Dr. Lynne Horiuchi is an architectural historian whose work has focused on Japanese American internment and the history of those spaces. She is actively engaged in raising awareness about this chapter of history, as are many attendees, several of whom are descendants of individuals who were interned. And I think one of the important things that Horiuchi is doing, and what I hope I’m contributing to, is to expand discourse; within architecture we tend to talk about aesthetically pleasing objects with individual, identifiable authors or firms as authors. But there are many other kinds of spaces and structures that are very important in our history as humans and as a society that have been excluded from architectural history or discourse. That is starting to change. There are people thinking about border walls, internment camps and many non-descript spatial conditions that should be examined theoretically, architecturally, materially, culturally, and historically.

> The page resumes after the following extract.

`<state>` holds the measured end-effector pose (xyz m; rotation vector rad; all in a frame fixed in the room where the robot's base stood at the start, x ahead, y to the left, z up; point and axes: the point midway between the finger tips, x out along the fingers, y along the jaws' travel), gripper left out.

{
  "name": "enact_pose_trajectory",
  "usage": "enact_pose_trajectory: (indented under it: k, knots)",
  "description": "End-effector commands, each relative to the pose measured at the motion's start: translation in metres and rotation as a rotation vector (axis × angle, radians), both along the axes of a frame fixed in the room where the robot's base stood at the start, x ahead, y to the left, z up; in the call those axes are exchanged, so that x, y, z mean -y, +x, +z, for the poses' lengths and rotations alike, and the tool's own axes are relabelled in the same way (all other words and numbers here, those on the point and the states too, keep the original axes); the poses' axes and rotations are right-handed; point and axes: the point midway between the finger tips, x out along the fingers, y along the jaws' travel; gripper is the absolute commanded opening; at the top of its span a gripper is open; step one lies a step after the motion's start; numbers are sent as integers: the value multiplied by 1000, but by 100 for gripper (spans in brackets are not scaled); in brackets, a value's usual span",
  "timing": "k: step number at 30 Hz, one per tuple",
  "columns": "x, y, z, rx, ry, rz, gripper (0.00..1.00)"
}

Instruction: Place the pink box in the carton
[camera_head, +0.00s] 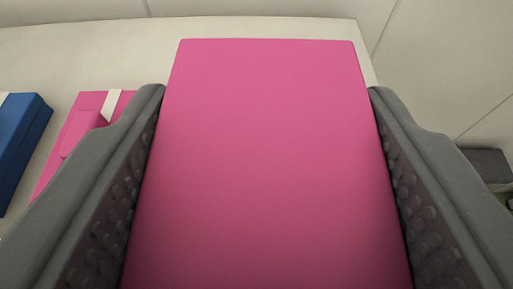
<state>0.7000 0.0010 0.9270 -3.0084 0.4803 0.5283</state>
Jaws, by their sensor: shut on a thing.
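A large plain pink box (265,150) fills the middle of the view. My gripper (265,90) is shut on it, with one grey padded finger against its left side and the other against its right side. The box hides most of what lies behind and below it. I cannot tell whether its underside touches the surface. The carton cannot be made out with certainty in this view.
A pale table top (60,55) lies behind the box. At the left on it are a second pink item (88,115) with a white band and a blue box (22,145). A dark grey object (487,165) shows at the right, beyond the table edge, partly hidden by my finger.

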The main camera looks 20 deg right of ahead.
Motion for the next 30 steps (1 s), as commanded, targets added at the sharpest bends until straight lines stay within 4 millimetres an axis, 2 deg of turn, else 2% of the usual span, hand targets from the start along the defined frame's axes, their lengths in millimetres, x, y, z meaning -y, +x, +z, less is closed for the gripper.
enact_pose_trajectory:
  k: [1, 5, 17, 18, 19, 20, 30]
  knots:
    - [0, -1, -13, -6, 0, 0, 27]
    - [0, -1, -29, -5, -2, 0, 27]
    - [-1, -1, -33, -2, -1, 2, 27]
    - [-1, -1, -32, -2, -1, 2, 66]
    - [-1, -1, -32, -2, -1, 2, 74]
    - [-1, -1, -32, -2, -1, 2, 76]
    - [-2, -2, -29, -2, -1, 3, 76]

How does your architectural expertise contribute to the broader discussion?
I am examining archival documents from the perspective of architectural and urban space, and I’m thinking about what role the architect or designer had in the production of these spaces. What role did the space and its material characteristics, its site and orientation, construction and de-construction contribute to the durational event of internment, to internees’ experiences, and to the space’s and event’s re-membering or forgetting? And so, my work as an architect has been to use all my tools to visualize what the razed architectures may have been and speculate about the spatial conditions based on what I can glean from archival documents. Architectural methods have been fundamental to constructing evidence, to painting a complete picture of these places, to filling gaps in the historical record.
What do you want external audiences to take away from this work?
The recurrent, systemic nature and perpetuation of places of internment. These places are always somewhere, a structural part of society, and we must be vigilant. The work of examining structures that we’ve inherited is so that we can find the cracks in the system where change is possible.